Furthermore, though it might not have the typical makings of one, “Me and My Monkey” feels like a punk song. It is aggressive and urgent with a lack of self-consciousness. Sounds like a description for the Ramones. Just another genre in which Lennon’s influence can be heard.


As if it needed more help, “Me and My Monkey” also stands out for its track placement. Sequenced between McCartney’s pastoral “Mother Nature’s Son” and the lilting Lennon ditty that follows, “Sexy Sadie”, “Me and My Monkey” juts out like the markings of a polygraph during an egregious lie. It is a true WTF? moment. “Love Me Do” this ain’t.

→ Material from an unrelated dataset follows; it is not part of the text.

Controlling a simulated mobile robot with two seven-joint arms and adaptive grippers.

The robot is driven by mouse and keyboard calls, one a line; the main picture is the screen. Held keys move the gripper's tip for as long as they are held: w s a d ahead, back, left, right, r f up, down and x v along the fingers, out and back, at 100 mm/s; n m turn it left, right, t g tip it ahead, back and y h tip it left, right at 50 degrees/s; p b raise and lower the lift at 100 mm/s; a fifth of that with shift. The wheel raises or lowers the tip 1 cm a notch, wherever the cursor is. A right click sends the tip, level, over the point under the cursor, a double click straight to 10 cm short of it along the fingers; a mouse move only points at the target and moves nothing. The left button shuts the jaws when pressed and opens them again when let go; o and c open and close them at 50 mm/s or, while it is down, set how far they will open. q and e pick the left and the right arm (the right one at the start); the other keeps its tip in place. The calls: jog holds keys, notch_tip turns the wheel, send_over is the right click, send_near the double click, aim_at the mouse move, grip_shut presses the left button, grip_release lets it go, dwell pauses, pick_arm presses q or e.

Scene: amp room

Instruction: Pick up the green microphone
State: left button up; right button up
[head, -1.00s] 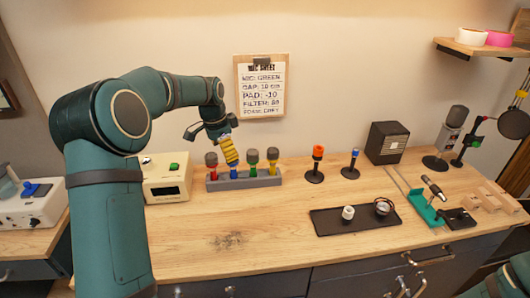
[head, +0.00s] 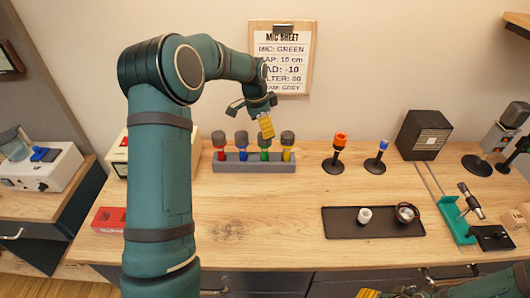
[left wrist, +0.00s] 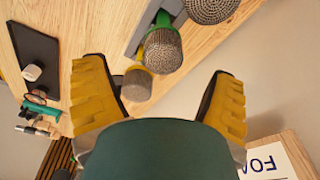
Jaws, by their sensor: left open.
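The green microphone (head: 265,146), with a green body and grey mesh head, stands upright in a grey rack (head: 235,165) between the blue microphone (head: 242,146) and the yellow microphone (head: 287,146). A red microphone (head: 220,146) stands at the rack's left end. My left gripper (head: 266,127) is just above the green microphone's head, open and empty. In the left wrist view the green microphone (left wrist: 162,48) shows ahead of the two spread yellow fingers, apart from them. My right gripper (head: 395,292) is partly visible at the bottom edge; its opening is unclear.
A clipboard (head: 280,60) on the wall reads "MIC: GREEN". An orange-topped stand (head: 338,152) and a blue-topped stand (head: 378,157) are right of the rack. A black tray (head: 345,222) with small items lies in front. The wood in front of the rack is clear.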

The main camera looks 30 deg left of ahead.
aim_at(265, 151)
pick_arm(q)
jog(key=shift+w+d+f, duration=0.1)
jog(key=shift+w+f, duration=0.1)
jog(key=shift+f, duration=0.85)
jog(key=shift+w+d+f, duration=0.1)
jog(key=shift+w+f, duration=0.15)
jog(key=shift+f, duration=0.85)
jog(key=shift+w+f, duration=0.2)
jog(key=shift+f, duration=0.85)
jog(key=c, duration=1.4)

In his selfishness and defiance, Lennon created a track for those who complain the Beatles don’t rock enough. It’s useful to view “Me and My Monkey” as a companion piece with McCartney’s “Helter Skelter”. Where Lennon goes weird, McCartney goes foreboding, in effect producing a funhouse mirror image of finger-blister freakouts.


(Further Listening: The blues-boogie version Fats Domino(!) recorded in 1970. It’s a great insight into Lennon’s songwriting prowess. Even in the most frenetic of songs, he provided a song structure to batten down the hatch.)